Jeter had the right makeup, the loving two-parent home, and the clear commitment to be worth every penny of the Yankees’ $800,000 investment. But Derek was only nineteen, and a lot can happen to a teenager to rearrange that sincere face.

He would make ’94 the first special season of his professional baseball career. Jeter started the year with Tampa in the high Class A Florida State League, and before he shot through the minor league system like a comet in the night, a good friend helped show him how to perform off the field as well.

Out of upstate New York, the son of a former University of Maryland pitching coach, R. D. Long was a gregarious personality, a self-styled Charles Barkley inside Jeter’s tight circle of less conspicuous friends. Long was an athletic six-foot-one utility man known for his speed, and he was hard to keep up with from one end of Tampa’s anything-goes nightlife to the other.

Long went by the nickname “Hollywood.” He visited Jeter’s Kalamazoo home after the ’93 season and was taken aback by the way Derek’s bedroom was decorated. “It was wall-to-wall Mariah Carey posters,” Long said. “Like a little kid.”

R.D. assigned himself as the one to show the younger Jeter how to navigate the club scene.
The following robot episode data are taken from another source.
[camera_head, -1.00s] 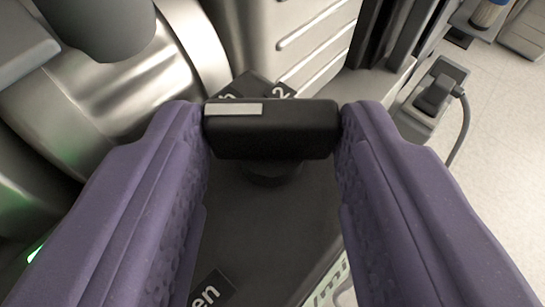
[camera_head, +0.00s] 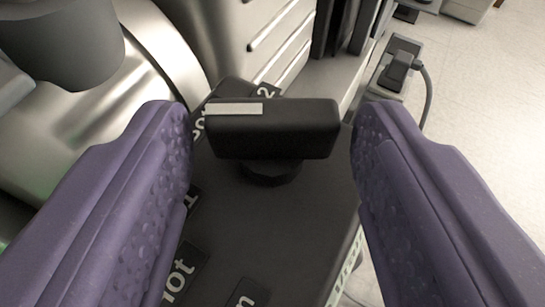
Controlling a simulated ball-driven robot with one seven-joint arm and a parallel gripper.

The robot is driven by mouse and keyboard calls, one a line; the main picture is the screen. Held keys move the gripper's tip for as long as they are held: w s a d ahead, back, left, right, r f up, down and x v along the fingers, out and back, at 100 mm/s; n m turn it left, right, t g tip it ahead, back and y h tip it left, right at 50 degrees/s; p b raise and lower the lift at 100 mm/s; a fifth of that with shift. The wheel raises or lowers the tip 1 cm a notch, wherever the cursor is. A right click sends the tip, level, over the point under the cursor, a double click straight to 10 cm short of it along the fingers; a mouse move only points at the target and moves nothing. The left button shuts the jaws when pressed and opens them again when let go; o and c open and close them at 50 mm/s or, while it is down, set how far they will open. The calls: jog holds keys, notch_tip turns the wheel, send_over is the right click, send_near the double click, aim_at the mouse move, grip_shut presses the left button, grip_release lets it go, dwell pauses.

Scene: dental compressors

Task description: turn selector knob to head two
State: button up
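The selector knob (camera_head: 272,128) is a black bar-shaped handle with a white mark at its upper left end. It stands on a round stem above a dark panel (camera_head: 285,220). A label reading "2" (camera_head: 266,91) shows just behind the knob, partly covered by it. My gripper (camera_head: 272,132) has purple, dimpled fingers, one on each side of the knob. It is open, with a small gap between each finger and the knob's ends. Other labels on the panel are cut off or partly hidden, one ending in "ot" (camera_head: 181,271).
Ribbed metal housing (camera_head: 225,35) and a shiny cylinder (camera_head: 130,110) stand behind and left of the panel. A grey socket box (camera_head: 397,68) with a cable (camera_head: 428,95) lies on the pale floor (camera_head: 490,110) at right.

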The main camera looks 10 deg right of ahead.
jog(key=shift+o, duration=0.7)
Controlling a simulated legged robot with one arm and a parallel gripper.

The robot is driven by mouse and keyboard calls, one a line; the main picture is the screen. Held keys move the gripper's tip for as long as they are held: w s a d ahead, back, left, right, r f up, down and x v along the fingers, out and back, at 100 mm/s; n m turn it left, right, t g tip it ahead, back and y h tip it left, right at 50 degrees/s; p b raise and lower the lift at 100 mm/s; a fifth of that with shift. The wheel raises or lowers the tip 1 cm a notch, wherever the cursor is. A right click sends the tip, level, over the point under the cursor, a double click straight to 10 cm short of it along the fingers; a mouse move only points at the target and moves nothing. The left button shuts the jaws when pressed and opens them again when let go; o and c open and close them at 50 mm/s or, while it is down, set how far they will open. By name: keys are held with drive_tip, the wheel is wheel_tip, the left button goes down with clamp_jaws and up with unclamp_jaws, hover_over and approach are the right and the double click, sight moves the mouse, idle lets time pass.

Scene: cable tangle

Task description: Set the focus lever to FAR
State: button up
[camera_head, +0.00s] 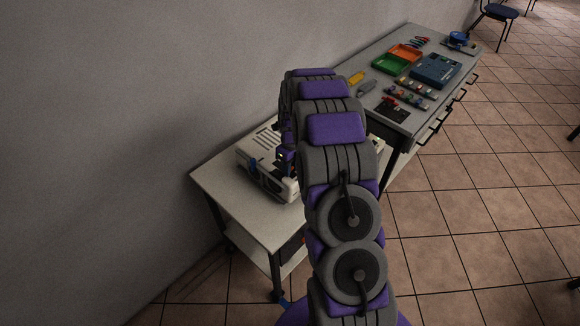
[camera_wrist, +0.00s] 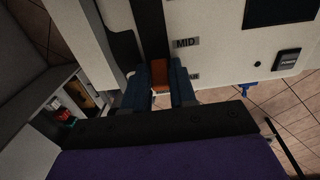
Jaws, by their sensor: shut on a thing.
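The focus lever's orange knob (camera_wrist: 160,71) sits in a dark slot (camera_wrist: 149,25) on the white device (camera_wrist: 215,30) in the wrist view. My gripper (camera_wrist: 160,84) is shut on the knob, with one blue-grey finger on each side. A MID label (camera_wrist: 186,43) is beside the slot, above the knob in the picture. A second label (camera_wrist: 193,77) is level with the knob; a finger covers part of it, and only the end of its word shows. In the head view the white device (camera_head: 248,157) stands on a cart, and my arm hides the lever.
The device has a power button (camera_wrist: 287,60) and a dark panel. The cart's pale top (camera_head: 240,205) is bare in front of the device. A workbench (camera_head: 400,120) with orange and green trays, a blue case and tools adjoins behind. A wall runs along the left; tiled floor is open at right.

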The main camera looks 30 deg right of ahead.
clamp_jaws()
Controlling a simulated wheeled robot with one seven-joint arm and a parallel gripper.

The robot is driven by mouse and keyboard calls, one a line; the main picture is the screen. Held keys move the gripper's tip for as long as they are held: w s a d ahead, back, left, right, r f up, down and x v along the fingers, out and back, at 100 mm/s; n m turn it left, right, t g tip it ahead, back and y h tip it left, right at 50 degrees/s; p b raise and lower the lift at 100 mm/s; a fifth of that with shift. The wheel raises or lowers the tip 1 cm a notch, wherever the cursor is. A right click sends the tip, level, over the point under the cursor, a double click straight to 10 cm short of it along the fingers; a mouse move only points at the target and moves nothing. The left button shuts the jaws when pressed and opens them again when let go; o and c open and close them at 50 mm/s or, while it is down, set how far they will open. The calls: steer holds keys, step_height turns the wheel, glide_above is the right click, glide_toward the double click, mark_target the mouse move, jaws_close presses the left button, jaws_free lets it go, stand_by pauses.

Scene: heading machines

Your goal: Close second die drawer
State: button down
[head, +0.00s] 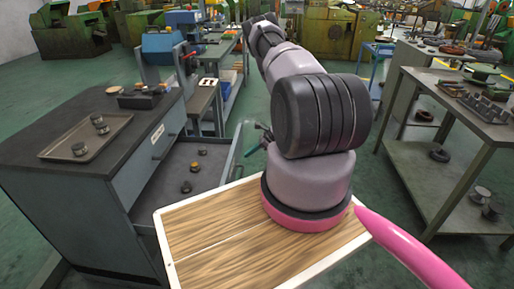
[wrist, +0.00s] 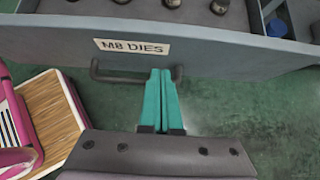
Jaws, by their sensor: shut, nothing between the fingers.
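The M8 DIES drawer front (wrist: 225,52) spans the top of the wrist view, with its label (wrist: 131,46) and dark bar handle (wrist: 108,76). In the head view the drawer (head: 207,167) is pulled out from the dark-topped cabinet (head: 88,178), with several small round dies (head: 195,167) inside. My gripper (wrist: 161,72) has its teal fingers shut together, empty, at the handle in front of the drawer front. I cannot tell whether the fingertips touch the handle or the front. In the head view my arm hides part of the area beyond the drawer.
A tray (head: 85,138) with stacked dies and a dark holder (head: 141,97) sit on the cabinet top. A workbench (head: 460,107) with a lower shelf stands at the right. Green floor lies between the benches.

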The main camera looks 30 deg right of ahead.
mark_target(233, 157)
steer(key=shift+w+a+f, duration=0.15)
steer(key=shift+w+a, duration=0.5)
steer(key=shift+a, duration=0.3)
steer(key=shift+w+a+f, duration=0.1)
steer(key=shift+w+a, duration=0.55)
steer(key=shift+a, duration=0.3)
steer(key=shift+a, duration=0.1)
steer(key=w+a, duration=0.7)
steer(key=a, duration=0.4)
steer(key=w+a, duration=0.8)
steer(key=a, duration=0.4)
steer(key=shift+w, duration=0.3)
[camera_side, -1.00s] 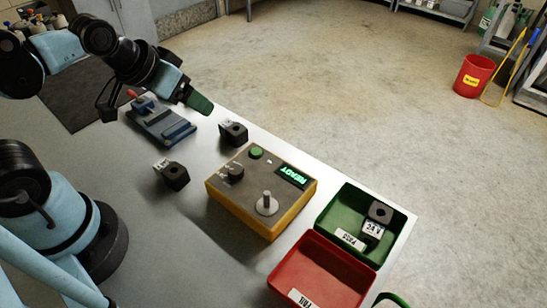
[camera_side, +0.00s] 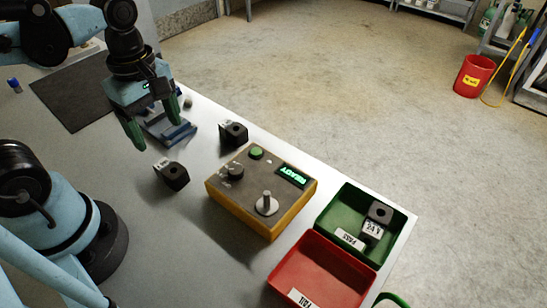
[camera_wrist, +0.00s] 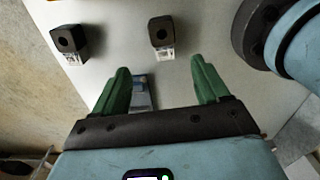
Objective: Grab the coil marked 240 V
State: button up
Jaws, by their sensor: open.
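Two black coils with white labels stand on the grey table: the far coil (camera_side: 233,134) behind the tester, and the near coil (camera_side: 172,175) left of the tester. Their label text is too small to read. A third coil (camera_side: 379,213), marked 24 V, is in the green PASS bin. My gripper (camera_side: 157,118) is open and empty, its green fingers pointing down above the blue fixture, behind and left of the near coil. In the wrist view, the near coil (camera_wrist: 161,32) is ahead of the gap between the fingers (camera_wrist: 160,85); the far coil (camera_wrist: 69,40) is at upper left.
A yellow tester (camera_side: 262,190) with a post, green button and READY display stands mid-table. The green PASS bin (camera_side: 330,205) and red FAIL bin (camera_side: 320,268) are right of it. The blue fixture (camera_side: 178,133) is under my gripper. A dark mat (camera_side: 75,92) lies at left.

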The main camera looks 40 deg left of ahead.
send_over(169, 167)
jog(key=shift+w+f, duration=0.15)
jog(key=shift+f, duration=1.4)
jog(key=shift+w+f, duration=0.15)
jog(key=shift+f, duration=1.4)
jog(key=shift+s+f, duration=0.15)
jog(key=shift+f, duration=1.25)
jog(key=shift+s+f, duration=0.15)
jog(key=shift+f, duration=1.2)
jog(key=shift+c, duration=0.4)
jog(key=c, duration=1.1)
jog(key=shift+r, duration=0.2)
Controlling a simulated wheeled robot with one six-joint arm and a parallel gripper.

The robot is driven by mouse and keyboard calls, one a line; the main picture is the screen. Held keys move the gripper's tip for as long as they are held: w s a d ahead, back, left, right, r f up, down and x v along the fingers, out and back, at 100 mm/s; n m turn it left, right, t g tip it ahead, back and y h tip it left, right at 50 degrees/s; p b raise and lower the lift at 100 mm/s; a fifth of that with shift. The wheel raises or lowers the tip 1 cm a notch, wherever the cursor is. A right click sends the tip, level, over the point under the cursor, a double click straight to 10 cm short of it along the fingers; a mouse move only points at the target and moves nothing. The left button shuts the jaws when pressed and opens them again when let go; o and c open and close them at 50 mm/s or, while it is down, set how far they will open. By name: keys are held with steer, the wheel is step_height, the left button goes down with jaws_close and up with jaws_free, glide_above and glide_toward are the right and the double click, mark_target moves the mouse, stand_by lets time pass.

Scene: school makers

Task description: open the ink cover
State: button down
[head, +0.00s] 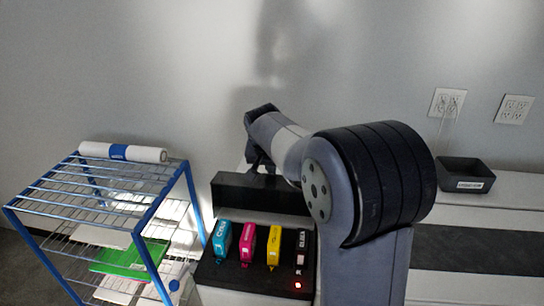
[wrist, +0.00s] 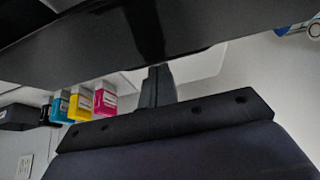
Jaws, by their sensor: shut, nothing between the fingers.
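The ink cover (head: 262,192) is a dark panel that stands raised behind a row of ink cartridges in the head view. A broad dark panel (wrist: 100,35), which looks like the same cover, crosses the top of the wrist view. My gripper (head: 257,165) is at the far side of the cover, partly hidden by it. In the wrist view my gripper (wrist: 158,85) is shut and empty, with its fingers close to the dark panel. I cannot tell whether they touch. Cyan (head: 221,241), magenta (head: 248,243), yellow (head: 274,246) and black (head: 299,247) cartridges are exposed in front.
A blue wire rack (head: 158,208) with a white roll (head: 123,152) on top stands to the left. A small red light (head: 298,286) shows near the black cartridge. A dark tray (head: 466,175) sits at the right. The wall is close behind.

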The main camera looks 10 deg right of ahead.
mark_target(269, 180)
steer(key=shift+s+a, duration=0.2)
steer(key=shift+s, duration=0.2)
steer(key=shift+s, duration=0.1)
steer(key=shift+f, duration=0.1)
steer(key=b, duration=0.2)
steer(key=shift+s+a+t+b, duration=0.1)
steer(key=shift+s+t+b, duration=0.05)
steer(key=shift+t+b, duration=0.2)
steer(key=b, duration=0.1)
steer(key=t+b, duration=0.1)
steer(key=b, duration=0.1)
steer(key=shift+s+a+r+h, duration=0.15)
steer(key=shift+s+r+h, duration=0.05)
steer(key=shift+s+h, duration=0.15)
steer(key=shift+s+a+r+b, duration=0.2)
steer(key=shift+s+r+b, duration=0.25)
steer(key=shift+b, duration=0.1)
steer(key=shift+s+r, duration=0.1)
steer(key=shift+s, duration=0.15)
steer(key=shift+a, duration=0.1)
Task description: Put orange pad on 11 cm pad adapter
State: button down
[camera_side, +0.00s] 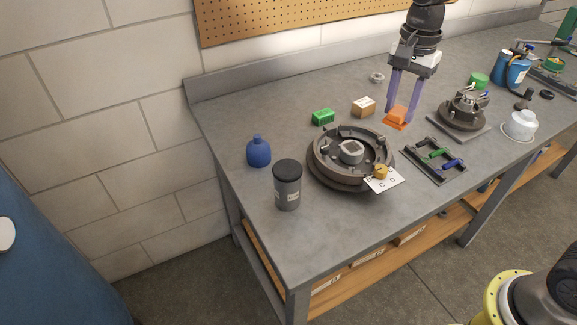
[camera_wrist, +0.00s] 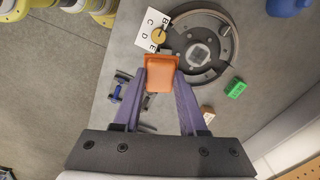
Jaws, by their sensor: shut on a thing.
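The orange pad (camera_side: 396,118) is a small block between the purple fingers of my gripper (camera_side: 399,112). The wrist view shows the pad (camera_wrist: 161,72) clasped at the tips of my gripper (camera_wrist: 160,82), above the bench. A round grey ring-shaped fixture (camera_side: 322,174) lies left of and nearer than my gripper in the side view. A pale block (camera_side: 351,148) sits at its centre; the ring also shows in the wrist view (camera_wrist: 224,70). A second round grey fixture (camera_side: 461,122) stands on a square plate to the right. No label shows which part is the 11 cm adapter.
A green block (camera_side: 323,117) and a brown box (camera_side: 363,106) lie on the bench left of my gripper. A white lettered card (camera_side: 386,180) lies at the ring's front. A dark tray (camera_side: 435,160) with green and blue tools lies right of the ring. A blue bottle (camera_side: 258,151) and grey canister (camera_side: 287,190) stand left.

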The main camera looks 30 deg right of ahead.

Up front, Long impressed upon Jeter the need to identify high-maintenance women.

“If that woman looks like a million dollars and puts it right in your face, that one you get away from,” R.D. told him. “That one in the corner who is quiet? That’s the one you go after.”

After practicing all day in the hot sun, after torturing their bodies some more in Powell’s weight room, Yankee prospects spent their nights indulging in the pleasures of the flesh. They were young and single, and the fact that they were recognized as potential millionaires did not hurt their batting averages in the clubs.

One prospect not named Jeter bragged about bedding nineteen different women over nineteen consecutive nights, a DiMaggio-like streak that few doubted. “We went out every night, going hard,” Long said. “And 8:00 a.m. would come, my eyes can’t even open, I’m telling myself there’s no way in hell I’m going today, and I’ve got Derek Jeter knocking on my door saying, ‘Let’s go.’

“Athletes, we are hunters by nature. We can’t help it. We are conquerors by nature. . . . And Derek and I hunted every night. But I saw him do his workouts on two hours’ sleep, and it was the most incredible thing I ever saw. Derek was a maniac in those workouts. He was a monster, and that’s why he was great. He was obsessive-compulsive regarding baseball preparation.”

No matter how much boys-will-be-boys fun the minor leaguers had in Tampa, Jeter never let any of it negatively impact his work or his goals. But yes, the young Yankees were neck deep in fun, enjoying their red-blooded American fantasy.

“One thing me and Jeter used to do was have him play the shy brother,” Long said. “I had to go in like a lion and push [a woman] back to Derek. We had good times, but Derek was always very respectful of every woman he’d meet.”

His looks ensured he would meet a lot of them. While in Tampa, Jeter once pointed at a model pictured in a magazine and said he wanted to date her. One Yankees employee happened to know the model, placed the wingman’s phone call, and weeks later Derek Jeter was dating her.

Jeter did not resemble that kid weeping in his hotel room anymore, wishing he had accepted the full ride to Michigan. He was tearing it up in the Florida State League, hitting .329 before leaving Long and other friends in his infield dust. Jeter was promoted to Class AA Albany-Colonie, where he batted an astounding .377 before playing his final thirty-five games in Class AAA Columbus, where he batted .349.

Jeter left a lasting mark on his old Greensboro and Tampa teammates when he flew back into town to support them in the Florida State League playoffs, but there was no turning back now.

He would finish the season with 50 steals, 68 RBI, 5 homers, and a .344 batting average, and he was named everyone’s minor league player of the year. He would pull off the rare jump from Class A to Class AAA in a single summer, in part because of his defensive work with Butterfield. In 616 combined chances at the three levels in ’94, Jeter committed 25 errors, or 31 fewer than he committed in 506 chances at Greensboro.